Research has already shown that dementia caregiving for intact families is demanding, intensive and isolating. This study underscored that remarried caregivers face additional challenges.
“One woman told me, ‘I called a family meeting to discuss how to manage things, but no one showed up,’” said Carey Wexler Sherman, the lead author and a research investigator at the Institute for Social Research at the University of Michigan.
The family meeting is often urged by social workers, Dr. Sherman added, “but it simply doesn’t fit these situations.”
Dr. Sherman and her colleagues extensively interviewed 61 women who were the primary caregivers for their failing husbands, asking them to sort out which relationships were most and least helpful among friends, professionals and family. The women were largely in their 60s and 70s, though their ages ranged from 45 to 87. They were still living in their homes with their husbands, for whom they had round-the-clock oversight.
“These women have unique vulnerabilities,” Dr. Sherman said. “I know adult stepchildren who step up in every sense of the word, but for most of these women, disagreements with stepchildren was the most stressful aspect of providing care for the husband.”
“She says to me, ‘He shouldn’t be left alone anymore.’ But I’m with him 24 hours a day and I can’t keep up.

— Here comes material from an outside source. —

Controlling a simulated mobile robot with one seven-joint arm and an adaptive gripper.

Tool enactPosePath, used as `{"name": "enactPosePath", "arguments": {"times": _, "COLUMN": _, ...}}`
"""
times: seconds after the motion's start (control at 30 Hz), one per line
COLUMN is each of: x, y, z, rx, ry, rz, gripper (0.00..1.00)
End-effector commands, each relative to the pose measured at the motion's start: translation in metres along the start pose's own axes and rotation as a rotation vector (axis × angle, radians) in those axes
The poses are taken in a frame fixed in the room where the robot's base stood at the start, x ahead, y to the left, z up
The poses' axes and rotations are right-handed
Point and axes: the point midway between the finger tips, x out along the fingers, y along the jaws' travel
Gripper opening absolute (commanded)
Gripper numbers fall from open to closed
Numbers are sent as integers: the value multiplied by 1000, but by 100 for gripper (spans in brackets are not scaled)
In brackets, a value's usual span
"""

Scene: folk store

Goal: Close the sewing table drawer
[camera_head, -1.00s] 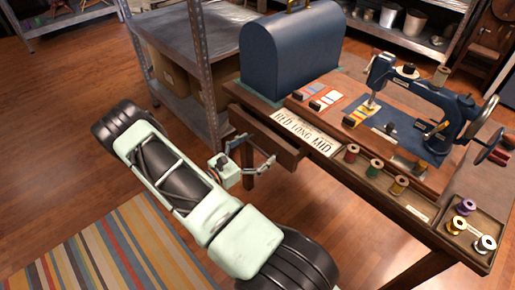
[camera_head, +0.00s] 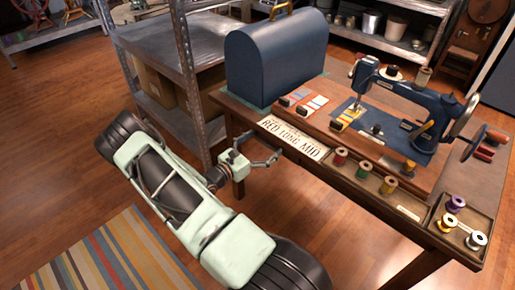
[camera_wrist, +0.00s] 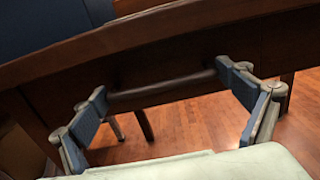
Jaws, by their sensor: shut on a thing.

I get a lot of advice but no solutions. No offers of help. No solutions. It’s just, ‘You should do this.’”
— Another participant
For many of the women, the interviews were cathartic, she said. They were giving voice to buried feelings, and were startled and relieved to know that they were not alone in their experiences.
Some women were being sued by stepchildren who felt money was being misspent. There were disputes about who should be in charge. Some adult stepchildren, perhaps long estranged from their fathers in the aftermath of the previous marriage, simply turned their backs.
In Dr. Sherman’s study, “negative networks” of such relationships were significantly associated with increased burdens on the wives, exacerbating their stress and depression.
“These were not women who co-parented these adults,” Dr. Sherman said. “They came relatively later. I was still surprised that more people were not involved out of obligation to their fathers. But they may have thought, ‘She’s there, so I don’t need to be.’”
Deborah Carr, professor of sociology department at Rutgers University, said that when parents divorce, fathers generally have far less contact with children than mothers.
“Before he remarried, he may have already had a strained or cool relationship with his children,” Dr. Carr said. “So if the caregiving wife wants help from them, they may not have had a rosy relationship with him to begin with.”
A more benign interpretation, she suggested, was mismatched life cycles. If the wife is in her mid- 60s, the adult stepchildren may be in their late 30s and early 40s. “Those are their peak child care and work years, and they have competing demands,” said Dr. Carr, an editor of a special section in the journal in which this study appeared, called “Stepfamilies in Later Life.”
“He doesn’t care about helping, but looking after his father’s money is important to him.”
— Another participant
The results were not completely stark. Fifteen women felt that their relationships with their stepfamilies were working. Some even framed the new reality with their husbands as a time of healing between their stepchildren and them, or between the father and his children.
The women often did find positive emotional and practical support elsewhere. In descending order, they cited their friends, professionals, their relatives (like siblings), then the adult stepchildren, and finally, their own children.
Armed with these insights, Dr. Sherman said, professionals could tailor interventions to meet the needs of these women. “Doctors typically ask the caregiver, ‘Do you have children nearby?’ But then they don’t ask, ‘Are these people you can rely on?’”
The researchers are aware that the study reflects one point of view, the caregiver of a loved one who is slowly being erased before her eyes.
Now, Dr. Sherman has started to study these kinds of cases from the perspective of the adult stepchildren.